Il congresso di Roma del Pse, insomma, aggiungerà un mattone al muro del bipolarismo politico nell’Unione europea. I suoi protagonisti saranno consapevoli però del fatto che si tratta di uno schema incompiuto e molto lacunoso. Intanto perché in molti paesi l’evoluzione delle politiche nazionali ha portato all’affermazione di forze e movimenti che sfuggono per la tangente alla dialettica destra-sinistra. Il caso del movimento di Grillo in Italia non è l’unico: gli Alternativen anti-euro in Germania, lo stesso partito indipendentista britannico Ukip incarnano forze antisistema che non sono certo di sinistra e che solo per certi versi sono assimilabili alla destra. Ma anche per un altro motivo: il vero nemico del bipolarismo europeo si nasconde ben più in profondità, nella natura stessa dell’assetto istituzionale comunitario e nell’impasse in cui si è arenata, e da tanto tempo, la costruzione europea.

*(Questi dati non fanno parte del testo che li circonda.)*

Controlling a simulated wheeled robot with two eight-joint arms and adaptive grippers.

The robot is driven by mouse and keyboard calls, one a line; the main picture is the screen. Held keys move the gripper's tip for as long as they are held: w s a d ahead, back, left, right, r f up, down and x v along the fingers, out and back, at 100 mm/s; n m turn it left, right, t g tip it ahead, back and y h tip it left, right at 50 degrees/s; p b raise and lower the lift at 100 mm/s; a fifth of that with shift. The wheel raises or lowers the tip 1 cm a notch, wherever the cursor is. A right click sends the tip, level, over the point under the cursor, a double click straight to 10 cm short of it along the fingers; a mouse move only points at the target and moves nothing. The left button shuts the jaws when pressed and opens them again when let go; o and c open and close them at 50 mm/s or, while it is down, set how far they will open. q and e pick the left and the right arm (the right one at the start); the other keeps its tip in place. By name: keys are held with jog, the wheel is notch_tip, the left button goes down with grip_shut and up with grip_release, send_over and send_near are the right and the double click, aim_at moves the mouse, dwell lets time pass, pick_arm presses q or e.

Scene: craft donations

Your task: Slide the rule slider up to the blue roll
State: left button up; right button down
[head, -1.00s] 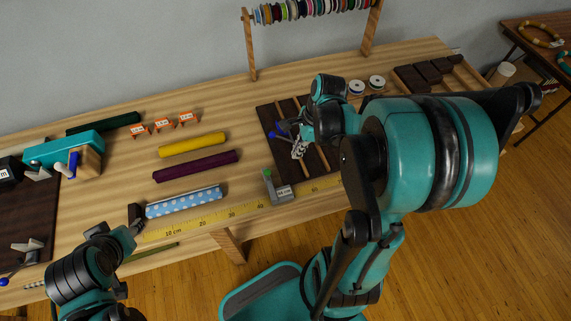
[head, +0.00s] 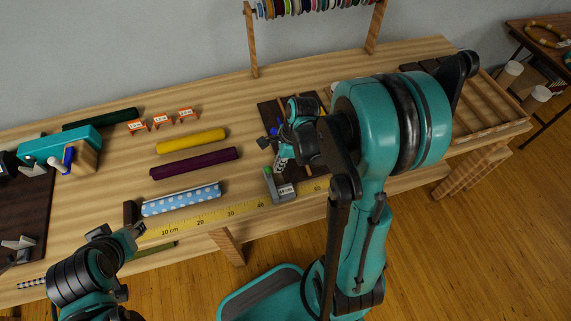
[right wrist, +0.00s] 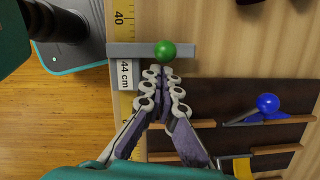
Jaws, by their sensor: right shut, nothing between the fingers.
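The blue roll with white dots (head: 181,199) lies behind the yellow rule (head: 215,214), along its low-number end. The grey rule slider (head: 286,191) with a green knob stands across the rule, right of the blue roll and clearly apart from it. Its label reads 44 cm in the right wrist view (right wrist: 125,74). My right gripper (head: 279,168) is shut and empty, just behind the slider. In the right wrist view its fingertips (right wrist: 162,72) are close to the green knob (right wrist: 165,50); I cannot tell whether they touch. My left gripper (head: 138,231) is near the rule's 10 cm end; its jaws are unclear.
A purple roll (head: 195,163) and a yellow roll (head: 191,141) lie behind the blue roll. A dark board with wooden strips and a blue knob (right wrist: 267,103) is beside my right gripper. The rule between slider and blue roll is clear.

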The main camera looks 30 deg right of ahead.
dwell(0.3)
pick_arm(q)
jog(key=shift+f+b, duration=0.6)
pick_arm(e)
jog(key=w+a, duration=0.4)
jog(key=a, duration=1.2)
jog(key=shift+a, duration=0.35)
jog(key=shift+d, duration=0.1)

Il congresso di Roma, si sa, nominerà ufficialmente Martin Schulz candidato del Pse per la presidenza della Commissione. Tutte le famiglie politiche hanno fatto o faranno lo stesso. La novità è epocale perché, come ha detto lo stesso Schulz, il presidente attuale è stato votato da qualche centinaio di parlamentari europei, mentre sul prossimo potranno dire la loro qualche centinaia di milioni di elettori. Ma tutti sanno fin d’ora che questa possente espressione di volontà popolare avrà limiti quasi altrettanto possenti in un sistema elettorale che spinge all’accordo tra le grandi forze e, soprattutto, nel fatto che la scelta dell’esecutivo dell’Unione resta saldamente nelle mani del Consiglio, e cioè dei governi. Anche se gli elettori dovessero votare massicciamente a sinistra, o a destra, si ritroverebbero comunque alla fine con una Commissione frutto di equilibri che con la loro volontà c’entrano poco.
Questo deficit democratico, che esiste da sempre ma che queste elezioni rendono particolarmente evidente, impone che le sinistre riprendano l’iniziativa delle riforme e del compimento dell’Europa. Non soltanto i «socialisti e democratici», come si chiameranno «quelli del Pse» con la modifica del logo che accompagnerà l’ingresso del PD, ma anche le sinistre radicali, che hanno marcato una novità con la candidatura di Alexis Tsipras e una piattaforma che propone profonde modifiche dell’Unione nel segno della democrazia, ma si riconosce pienamente nel disegno europeo e che offrono ai socialisti un confronto e una possibile alleanza. Nei dieci punti del Manifesto di Roma, il programma con cui il Pse chiederà i voti per il 22-25 maggio, il legame tra la necessità di modificare profondamente la strategia economica passando dall’austerità agli investimenti e alla promozione del lavoro e l’urgenza di intraprendere le riforme politiche indispensabili alla democrazia della macchina europea viene affermato. Ma è il terreno sul quale, anche nella campagna elettorale, bisognerà fare di più.